Concussions from hits to the head continue to be the single most critical problem faced by a lot of sports but mainly Hockey and Football. There are workable solutions out there, it’s just that the sports world is made up mainly of a bunch of reactionary old farts who are sitting on huge investments and consequently, move very slowly.
THE TV PERSPECTIVE
For me, TV was all pretty much about shows not made in North America. This is a very rich area so I won’t go on and on about it. But with the debut of the HBO series, Game of Thrones, the TV landscape changed dramatically. This show was so rich in character, story visual dynamic and straight to the bone hitting power that it pretty much dwarfed a lot of very good shows that came out at around the same time. Another incredible series that made a real impact in my viewing was a British cop show called Luther, which I thought was probably the best of its kind so far from a country that has an outstanding track record for producing great cop drama. Other shows that left a thumbprint on my brain are Hell on Wheels, the new western from AMC, The Good Wife, which is one of the best of the Hollywood produced shows, Blue Bloods, a great family of cops drama, NCIS which is always strong, the new Tim Allen comedy called Last Man Standing, only because there are so few good network comedies and Person of Interest, the new Jonathan Nolan/JJ Abrams series that’s just about the best thing I’ve ever seen on network TV. Hung, the HBO series about a high school teacher who became a male prostitute is filled with brilliant moments of irony.
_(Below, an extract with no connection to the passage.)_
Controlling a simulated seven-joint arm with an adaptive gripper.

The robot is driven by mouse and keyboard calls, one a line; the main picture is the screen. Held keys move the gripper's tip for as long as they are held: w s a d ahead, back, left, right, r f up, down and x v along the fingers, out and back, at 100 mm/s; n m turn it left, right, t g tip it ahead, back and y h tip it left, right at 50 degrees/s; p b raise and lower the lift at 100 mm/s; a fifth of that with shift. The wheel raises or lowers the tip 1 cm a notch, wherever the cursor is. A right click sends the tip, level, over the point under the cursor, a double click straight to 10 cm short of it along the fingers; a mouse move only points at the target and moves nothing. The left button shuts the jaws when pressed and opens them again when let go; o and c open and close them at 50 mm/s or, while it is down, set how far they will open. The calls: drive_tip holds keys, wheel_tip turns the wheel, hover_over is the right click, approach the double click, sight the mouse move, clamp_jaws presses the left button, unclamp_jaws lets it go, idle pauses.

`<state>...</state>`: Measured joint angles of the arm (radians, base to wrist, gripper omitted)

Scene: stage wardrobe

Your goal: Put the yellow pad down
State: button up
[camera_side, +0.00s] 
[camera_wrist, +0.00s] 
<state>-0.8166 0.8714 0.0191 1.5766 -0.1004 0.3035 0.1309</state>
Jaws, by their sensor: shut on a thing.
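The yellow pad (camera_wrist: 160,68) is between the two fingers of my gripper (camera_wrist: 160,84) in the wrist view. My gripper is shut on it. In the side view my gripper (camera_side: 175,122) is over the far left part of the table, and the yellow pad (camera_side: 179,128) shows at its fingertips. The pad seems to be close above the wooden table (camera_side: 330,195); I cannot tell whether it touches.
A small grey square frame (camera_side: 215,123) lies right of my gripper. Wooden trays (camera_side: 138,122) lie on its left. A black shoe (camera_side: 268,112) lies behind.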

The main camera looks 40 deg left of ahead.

Bored to Death is a strange little Big Apple comedy, that’s funny in a Woody Allen kind of way and of course, six years old and still piling floating body parts up the Gulfstream is Dexter.
I could give you a big long list of good TV shows, but I’ve done that a couple of times recently on this blog , so check it out.
THE MOVIE PERSPECTIVE
Movies. Well, because there’s so much good TV, I haven’t really paid all that much attention to movies. The last one I actually went to see was…hell I can’t remember.
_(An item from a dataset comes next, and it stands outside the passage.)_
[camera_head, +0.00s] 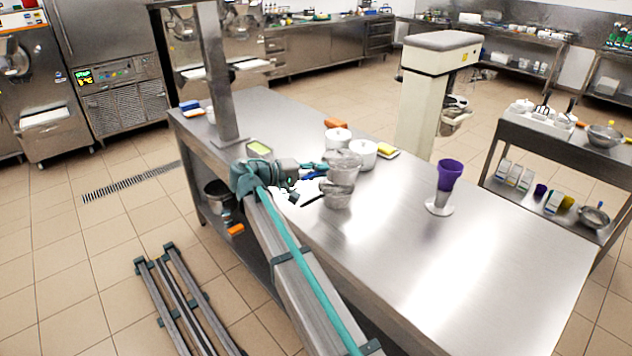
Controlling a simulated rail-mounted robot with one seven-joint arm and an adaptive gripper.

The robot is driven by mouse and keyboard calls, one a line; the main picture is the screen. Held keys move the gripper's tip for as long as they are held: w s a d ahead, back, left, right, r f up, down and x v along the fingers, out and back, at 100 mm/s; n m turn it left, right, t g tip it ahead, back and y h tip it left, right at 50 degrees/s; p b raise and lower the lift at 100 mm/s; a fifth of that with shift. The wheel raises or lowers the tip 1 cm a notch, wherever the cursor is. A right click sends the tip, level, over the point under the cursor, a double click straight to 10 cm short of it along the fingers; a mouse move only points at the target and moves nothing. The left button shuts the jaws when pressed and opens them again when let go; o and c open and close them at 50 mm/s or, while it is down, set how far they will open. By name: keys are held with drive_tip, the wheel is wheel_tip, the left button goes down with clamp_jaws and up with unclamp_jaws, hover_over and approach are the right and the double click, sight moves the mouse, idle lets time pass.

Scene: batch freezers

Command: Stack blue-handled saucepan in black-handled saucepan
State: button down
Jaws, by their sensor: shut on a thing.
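The blue-handled saucepan (343,161) is a shiny steel pan on the work table. Its short blue handle points left to my gripper (316,167), which is shut on it. The black-handled saucepan (338,197) is directly below it, and its black handle (311,200) points to the lower left. The two pans overlap closely in the picture. I cannot tell whether the upper pan is inside the lower one or held just above it. My gripper's fingers are small and partly lost against the bright steel.
White lidded pots (362,156) stand just behind the pans, with a yellow sponge (387,149) on a dish. A purple cup (449,175) on a white stand is to the right. A steel post (218,80) rises at the left. The table's front right (470,270) is clear.

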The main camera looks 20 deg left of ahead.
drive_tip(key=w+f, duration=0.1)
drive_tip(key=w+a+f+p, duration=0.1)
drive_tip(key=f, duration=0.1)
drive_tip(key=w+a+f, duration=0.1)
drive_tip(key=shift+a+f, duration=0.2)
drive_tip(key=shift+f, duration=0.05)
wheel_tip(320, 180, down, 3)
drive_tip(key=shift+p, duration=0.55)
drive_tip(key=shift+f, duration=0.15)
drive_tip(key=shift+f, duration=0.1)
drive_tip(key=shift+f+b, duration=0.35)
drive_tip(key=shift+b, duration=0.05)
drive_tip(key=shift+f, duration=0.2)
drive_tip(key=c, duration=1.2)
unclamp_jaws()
It was a few years ago that we kind of got out of going to the movies, after a run of having to sit most of the way through a lot of crap. That’s not to say that all movies are crap, but sometimes it feels that way. It’s really hard to judge big blockbusters like the Transformer series and some of the other comic book adaptations…so I tend to look more at the smaller films. One of the neatest of those is a film called Larry Crowne, which was written, produced, directed and starred Tom Hanks. This was a delightful and intelligent examination of the current American experience and how one guy in particular was able to rise above his bad fortune. What was different about it was that it never really got all maudlin and tragic to make to feel some empathy with the character. It didn’t really need to because the acting and the writing was so good, you got the point without having to be hammered on the head repeatedly with it.
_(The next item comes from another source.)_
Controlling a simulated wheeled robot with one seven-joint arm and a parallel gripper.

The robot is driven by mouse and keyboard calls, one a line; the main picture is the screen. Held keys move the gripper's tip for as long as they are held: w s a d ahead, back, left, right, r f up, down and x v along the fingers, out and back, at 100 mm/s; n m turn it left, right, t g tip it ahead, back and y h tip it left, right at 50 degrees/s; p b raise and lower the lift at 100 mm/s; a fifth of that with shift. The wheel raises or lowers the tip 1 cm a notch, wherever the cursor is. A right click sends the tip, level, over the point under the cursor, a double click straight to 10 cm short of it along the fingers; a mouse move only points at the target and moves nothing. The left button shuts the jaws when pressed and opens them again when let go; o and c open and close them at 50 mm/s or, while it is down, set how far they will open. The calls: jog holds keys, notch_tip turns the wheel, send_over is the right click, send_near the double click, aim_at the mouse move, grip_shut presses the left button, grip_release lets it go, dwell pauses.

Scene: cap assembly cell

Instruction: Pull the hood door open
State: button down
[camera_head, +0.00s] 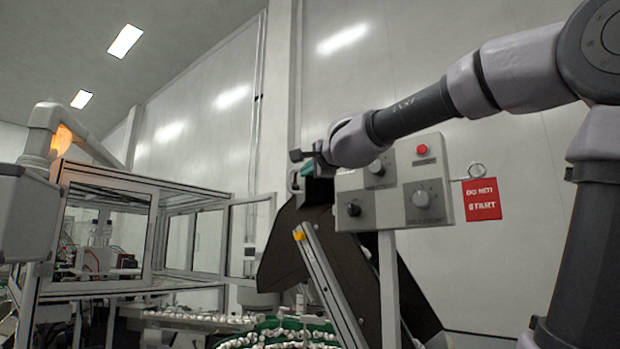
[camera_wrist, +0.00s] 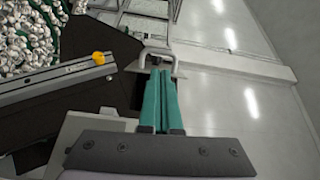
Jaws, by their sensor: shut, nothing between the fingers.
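A pale U-shaped handle (camera_wrist: 157,52) shows in the wrist view just beyond my fingertips. It seems fixed to a dark panel, whose edge my fingers partly hide. In the head view a large dark angled panel (camera_head: 290,245) stands below my gripper (camera_head: 304,172), and I take it for the hood door. My gripper also shows in the wrist view (camera_wrist: 161,72), its two green fingers side by side, shut and empty. The fingertips lie close to the handle; I cannot tell whether they touch it.
A grey control box (camera_head: 395,185) with knobs and a red button stands beside my arm, with a red sign (camera_head: 482,199) at its right. A metal rail with a yellow end (camera_head: 328,283) slants below. White caps (camera_head: 285,338) lie on green. A framed glass enclosure (camera_head: 105,235) stands left.

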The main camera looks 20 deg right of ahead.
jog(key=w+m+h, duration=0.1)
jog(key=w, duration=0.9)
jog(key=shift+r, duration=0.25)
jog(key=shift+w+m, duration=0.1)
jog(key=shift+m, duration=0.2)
Here’s a top 10 List for those of you who like lists. This actually may just be the movies I watched all the way through.
- Harry Potter and The Deathly Hallows Part 2 (better than Part 1)
- The Eagle
- The Lincoln Lawyer (mainly because I like Matthew McConaughey)
- The King’s Speech (Colin Firth is amazing)
- The Conspirator (another brilliant Robert Redford pic)
- Water For Elephants (beautiful to look at)
- X Men First Class (the roots story)
- Cowboys & Aliens (good action pic)
- Rise Of The Planet of The Apes (Nothing to do with the corny shit that came before)
- Killer Elite (period thriller with lots of gratuitous violence and tough special forces guys without a ton of electronic gadgetry)
Now it would be wise to note that I definitely be seeing the new Sherlock Holmes: A Game of Shadows, the new Girl With The Dragon Tattoo, directed by David Fincher and the New Mission Impossible, although I’m sure it will be totally forgettable.
THE FAMILY PERSPECTIVE
On a personal level, the most significant thing for us was that our daughter, Star and her husband Ben are back in our lives again after a self-imposed exile of a few years. This has made us very happy, and though it will be a while before the re-integration into the larger family is complete, (skepticism is high), they have made a very good start and we’re really optimistic about the future.
Families are such funny things. Sometimes the chemistry is perfect, other times not so much. When you have a family that’s mainly composed of rugged individualists, the potential for conflicts can be great. It’s never simple and I won’t bore you with the complex details. Just tell you that as you grow older, holidays like Thanksgiving and Christmas are way more about people than things. And this Christmas there are a couple of people we’re very happy to have back in our lives.
This year, one of the most interesting places I visited on a regular basis was Facebook. I read some inspired opinions, laughed at some very funny jokes, argued politics and bullshit, was blown away by some great photography and painting, followed some amazing stories about the music business, reviewed pretty much everything I saw, gave people some advice and got some good advice myself and was freely able to express my feelings on the state of the world without anybody telling me I was full of shit. I was even so inspired by one post that I wrote a song based on it.
Some of the best conversations I had this year were on Facebook with a lot of people I don’t even know personally or haven’t actually seen in person for years. I like this, because the people on the other side of the conversation really have very little to lose by being totally honest and neither do I. I think that’s the real essence of social media, despite what all the business building gurus tell you about it. I think people go there to vent, relax, laugh, cry and generally be entertained by and satisfy their relentless curiosity about other people they find interesting.
It’s a funny thing. But these people, many of whom are blasts from the past, are a lot of fun and their sense of humour is branded on all their posts and comments. Facebook is one of the few places left where people, at least the people I’ve met are truly committed to having fun, being witty and amusing just for the sake of making other people smile. Or laugh their asses off.
If anything I’ve just said about Facebook lights a little candle in your brain, you should get yourself on board. It’s a lot of fun and a way to keep up with what’s going on without a lot of the editorial biases of conventional media.
Well that about does it for 2011. I hope your year was as good as mine was, and I hope 2012 is even better.